Europe’s economy is buckling under the pressure of climate regulation. Now the European Commission has signaled it may gradually revise its targets.
The industrial math in Germany is unforgiving. Electricity prices for industry are up to 300 percent higher than in the United States. Even France, with its nuclear-backed energy mix, faces double the industrial electricity costs compared to American competitors.
The economic pain is reflected in the data. The Purchasing Managers’ Index (PMI) for the construction sector in the eurozone — an early indicator of economic sentiment — fell to 45.6 in May. The PMI for manufacturing dropped to 49.5 in June. Any figure below 50 signals contraction.
The consequences are visible everywhere. Industry is pulling back, redirecting capital toward non-EU locations, leaving behind rusting industrial shells reminiscent of America’s Rust Belt.
Unemployment is rising. Social tensions are becoming more visible and further intensified by uncontrolled poverty-driven migration.
Unrealistic Targets
The undeniable cause of this industrial exodus is the European Union’s climate targets. With an impenetrable web of regulations and a destructive CO₂ emissions trading scheme, Brussels aims to make the continent “climate neutral” by 2050 — that is, entirely CO₂-free. By 2040, it wants businesses and consumers to cut emissions by 90 percent compared to 1990 levels.
Granted, if this course is followed, emissions in Europe will fall drastically in the coming decades, largely thanks to deindustrialization. Brussels will score a series of Pyrrhic victories. For context, between €30 and €90 billion in direct investment flows out of Germany every year. That’s a loud vote of no confidence in a policy detached from reality and tethered to an absolutist ideology incapable of processing criticism.
The EU’s climate bureaucracy is playing with fire. A social crisis is brewing — its full scope still unimaginable.
Desperate Signals
Industry’s cries for help are at least reaching Brussels — but the gravity of the crisis is still not grasped. Today, the Frankfurter Allgemeine Zeitung published excerpts from a draft EU document that, for the first time, acknowledges economic distress.

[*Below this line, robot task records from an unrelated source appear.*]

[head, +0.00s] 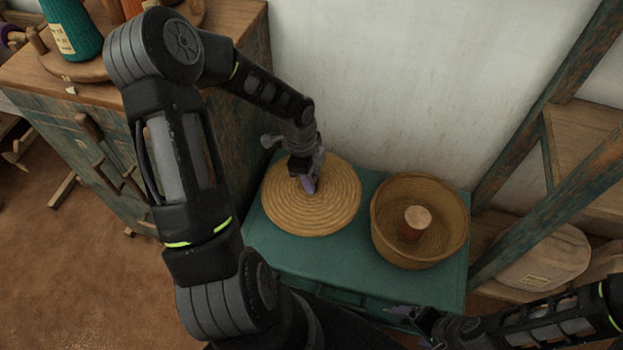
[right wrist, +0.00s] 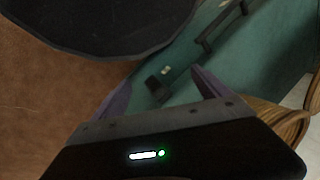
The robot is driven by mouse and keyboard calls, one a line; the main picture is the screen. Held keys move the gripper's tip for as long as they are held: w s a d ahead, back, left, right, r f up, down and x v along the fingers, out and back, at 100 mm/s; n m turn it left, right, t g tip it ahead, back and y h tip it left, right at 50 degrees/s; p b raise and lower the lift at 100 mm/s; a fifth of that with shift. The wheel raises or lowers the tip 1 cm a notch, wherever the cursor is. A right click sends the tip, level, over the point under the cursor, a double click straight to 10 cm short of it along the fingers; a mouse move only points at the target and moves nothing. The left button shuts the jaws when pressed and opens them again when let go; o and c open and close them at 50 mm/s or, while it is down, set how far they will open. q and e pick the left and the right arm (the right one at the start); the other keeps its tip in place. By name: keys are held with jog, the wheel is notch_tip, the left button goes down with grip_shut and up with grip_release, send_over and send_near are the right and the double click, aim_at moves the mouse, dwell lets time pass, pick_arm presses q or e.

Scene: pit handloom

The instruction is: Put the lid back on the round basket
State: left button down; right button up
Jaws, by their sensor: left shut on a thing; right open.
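The lid (head: 325,215) is a round, coiled straw disc at the left of the green chest top, beside the basket. My left gripper (head: 311,182) is over the lid's middle and shut on it; the part it grips is hidden by the fingers. The round basket (head: 462,232) is open at the right of the chest top, with a small brown cylinder with a pale top (head: 415,222) inside. My right gripper (head: 405,315) is open and empty by the front edge of the chest; its fingers also show in the right wrist view (right wrist: 160,92).
The green chest (head: 275,252) stands against a pale wall. A wooden frame and shelf (head: 560,130) rise close to the right, with a pale sack (head: 550,260) low there. A wooden cabinet (head: 60,95) bearing thread cones is at the left.

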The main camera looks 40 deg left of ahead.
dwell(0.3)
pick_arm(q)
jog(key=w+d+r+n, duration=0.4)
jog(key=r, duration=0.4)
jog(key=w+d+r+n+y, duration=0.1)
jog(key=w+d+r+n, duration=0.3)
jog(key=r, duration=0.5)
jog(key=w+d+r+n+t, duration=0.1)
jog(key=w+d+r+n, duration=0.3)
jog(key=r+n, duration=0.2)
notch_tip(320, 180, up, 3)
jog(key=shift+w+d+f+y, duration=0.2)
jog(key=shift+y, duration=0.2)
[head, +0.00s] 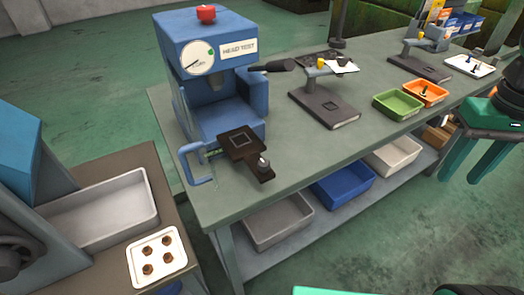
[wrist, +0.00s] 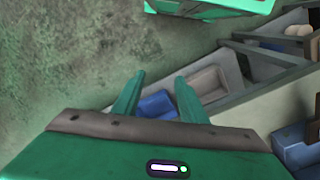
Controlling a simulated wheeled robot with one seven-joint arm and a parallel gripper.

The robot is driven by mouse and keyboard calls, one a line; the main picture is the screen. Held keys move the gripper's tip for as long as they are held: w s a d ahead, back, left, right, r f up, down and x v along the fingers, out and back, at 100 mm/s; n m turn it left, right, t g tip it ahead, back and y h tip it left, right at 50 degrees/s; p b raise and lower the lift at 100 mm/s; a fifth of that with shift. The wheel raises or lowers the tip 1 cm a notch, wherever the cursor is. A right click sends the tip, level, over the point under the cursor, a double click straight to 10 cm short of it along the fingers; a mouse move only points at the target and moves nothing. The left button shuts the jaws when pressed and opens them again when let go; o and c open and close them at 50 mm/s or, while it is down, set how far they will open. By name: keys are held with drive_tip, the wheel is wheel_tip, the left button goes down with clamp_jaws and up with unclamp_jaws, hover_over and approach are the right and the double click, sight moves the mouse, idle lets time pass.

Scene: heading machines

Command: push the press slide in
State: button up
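The blue press (head: 205,70), labelled HEAD TEST, stands at the left end of the green workbench. Its dark slide (head: 238,143), a flat plate with a square outline on top, sticks out of the front of the press towards the bench's front edge. A small metal knob (head: 263,162) sits at the slide's front end. My gripper (head: 461,176) is far to the right of the slide, past the bench's front edge. In the wrist view my gripper (wrist: 160,76) has its two green fingers apart with nothing between them.
A blue clamp-like frame (head: 194,165) stands left of the slide. A black lever (head: 273,66) sticks out right of the press. A dark stand (head: 325,107), a green tray (head: 398,104) and an orange tray (head: 427,92) are further right. The floor before the bench is clear.

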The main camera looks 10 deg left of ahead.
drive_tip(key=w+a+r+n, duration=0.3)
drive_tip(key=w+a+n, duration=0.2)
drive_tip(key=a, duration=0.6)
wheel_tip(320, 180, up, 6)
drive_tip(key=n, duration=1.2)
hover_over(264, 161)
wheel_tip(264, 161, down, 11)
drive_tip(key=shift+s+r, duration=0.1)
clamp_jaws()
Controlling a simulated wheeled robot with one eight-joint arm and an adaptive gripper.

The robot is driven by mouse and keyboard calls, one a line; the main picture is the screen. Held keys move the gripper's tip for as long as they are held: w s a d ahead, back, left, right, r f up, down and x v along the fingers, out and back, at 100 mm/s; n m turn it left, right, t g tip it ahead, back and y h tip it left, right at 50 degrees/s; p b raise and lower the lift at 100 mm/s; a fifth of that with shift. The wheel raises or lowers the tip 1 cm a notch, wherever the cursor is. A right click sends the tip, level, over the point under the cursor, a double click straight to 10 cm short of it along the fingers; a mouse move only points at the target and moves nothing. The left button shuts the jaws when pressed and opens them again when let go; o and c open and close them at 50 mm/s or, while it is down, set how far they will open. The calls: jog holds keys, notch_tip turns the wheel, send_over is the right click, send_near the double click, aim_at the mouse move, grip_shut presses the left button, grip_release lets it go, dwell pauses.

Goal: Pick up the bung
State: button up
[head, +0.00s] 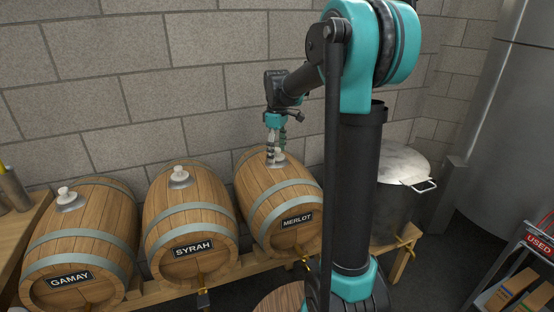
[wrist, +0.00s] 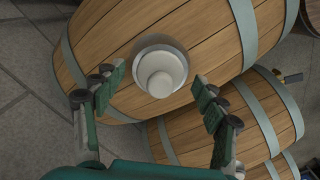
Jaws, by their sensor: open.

According to the draft, while the 90 percent reduction target for greenhouse gases by 2040 will remain, member states could offset up to three percent of that target via high-quality, U.N.-certified climate protection projects in non-EU countries starting in 2036.
In theory, EU nations could channel development aid into forest protection or renewable energy projects abroad and count them toward domestic targets. Additionally, the EU is considering integrating long-term CO₂ removals — such as carbon capture and storage — into its emissions trading system, a move aligning with Germany’s preferences.
But this plan isn’t finalized. The European Parliament and the Council must still approve it, and further revisions are likely, especially as several member states — particularly in Eastern Europe — push back against what they see as an unworkable agenda.
Still No Touch of Reality
With these minor concessions, the Commission is attempting to relieve some of the economic pressure. But how exactly investments in carbon projects in the subtropics are supposed to revive industrial job sites in Saxony or the Ruhr Valley remains Brussels’ secret.
Criticism is also coming from top economists. Veronika Grimm, a member of Germany’s Council of Economic Experts, told the Süddeutsche Zeitung that technology development and international cooperation — not economic self-sabotage — are crucial in fighting climate change. She also cast doubt on whether Germany’s emissions reductions meaningfully affect the global climate.
In truth, nothing is changing. Serious objections from national capitals are rare. The political fight revolves mostly around who gets what from the EU’s growing pile of subsidies.
What Brussels is offering are cosmetic placebos designed to distract from the reality that it has quietly accepted the decline of Europe’s industrial core. But one thing is certain: bike paths in Paraguay and tree-planting in Ghana won’t save a single factory job in Bavaria.